In this case it is stipulated that the electors whose votes are alleged to be illegal and to affect the result were, at the time they voted, in possession of land in the district under a contract of purchase in fee simple, having paid a portion of the purchase price and having paid taxes on the land. This gives to the vendee in possession not a mere option to purchase, but an equitable freehold estate in the land, even though not fully paid for, and satisfies the requirements of the statute as to a voter in such an election being a “freeholder.” No question is presented as to the good faith of the contracts to purchase in fee simple or as to the possession of the land given upon the payment of substantial portions of the *287purchase price, or as to the payment of taxes by the vendee in possession.

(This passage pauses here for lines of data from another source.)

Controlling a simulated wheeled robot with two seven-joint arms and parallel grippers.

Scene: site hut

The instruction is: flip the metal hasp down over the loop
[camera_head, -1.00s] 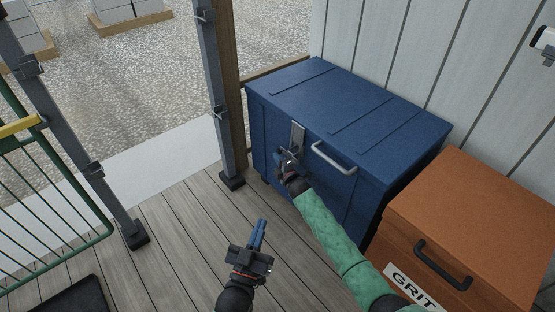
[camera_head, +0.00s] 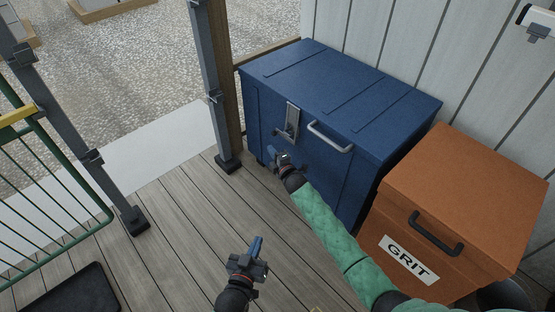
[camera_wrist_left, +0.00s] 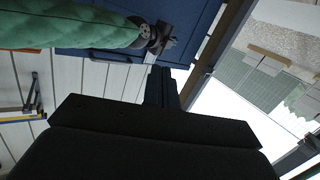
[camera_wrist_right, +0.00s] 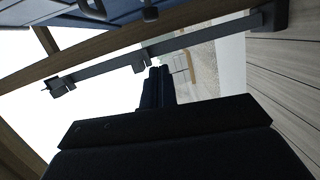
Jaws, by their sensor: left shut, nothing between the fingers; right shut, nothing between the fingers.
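The blue chest (camera_head: 345,85) stands against the wall. Its metal hasp (camera_head: 292,116) hangs at the front edge, left of the pale handle (camera_head: 330,138), and looks down along the front face. The loop is too small to make out, so I cannot tell whether the hasp covers it. My right gripper (camera_head: 273,154) is shut and empty, just below and left of the hasp, apart from it. It also shows in the left wrist view (camera_wrist_left: 172,38). My left gripper (camera_head: 257,245) is shut and empty, lower down over the deck, well away from the chest.
An orange grit box (camera_head: 465,190) stands close right of the chest. A grey post (camera_head: 210,90) rises left of the chest. A green railing (camera_head: 55,190) and a dark mat (camera_head: 70,295) are at the left. The deck (camera_head: 180,230) between is clear.

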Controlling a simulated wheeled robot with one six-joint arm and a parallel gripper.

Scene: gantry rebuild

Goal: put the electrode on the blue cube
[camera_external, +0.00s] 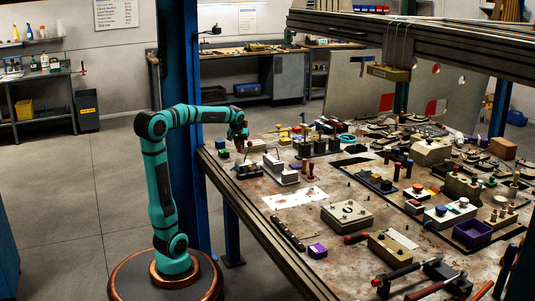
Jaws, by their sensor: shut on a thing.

It is stipulated that one of the inspectors and the clerk of the election were not freeholders in the district; but this alone does not invalidate the election, there being no suggestion of a lack of good faith or that the result of the election was thereby in any way affected.

A contention is that $50,000.00 of the issue is “to be devoted to an illegal purpose,” in that such sum is to refund that amount “expended in the erection of the Central School Building.” This point was not presented below and it does not appear to be fatal to the bonds. The constitution authorizes “bonds for the exclusive use of public free schools within any such Special Tax School District,” and the statute provides for such bonds “for the purpose of acquiring, building, enlarging, furnishing or otherwise improving school buildings or school grounds or for any other exclusive use of the public free schools within any such special tax school district.” In the proceedings it is stated that a portion of the bond issue is for the purpose of refunding the sum of fifty thousand dollars “advanced to Miami Special Tax School District No. 2, which said amount was expended in the erection of the Central School Building.” This purpose is apparently one for the exclusive use of public free schools in the district.

The concluding part of the stated purposes for which the bonds are to be issued is: “and for any other exclusive use of the public free schools within said special tax school district.” While this latter stated purpose is indefinite, it is practically in the language of the statute; and such language as used in the proceedings will not be held to invalidate the bonds in this case. There is noth*288ing to indicate a purpose to use the proceeds of the bonds in violation of law.

Decree affirmed.

Browne, O. J., and Taylor, Ellis and West, J. J., concur.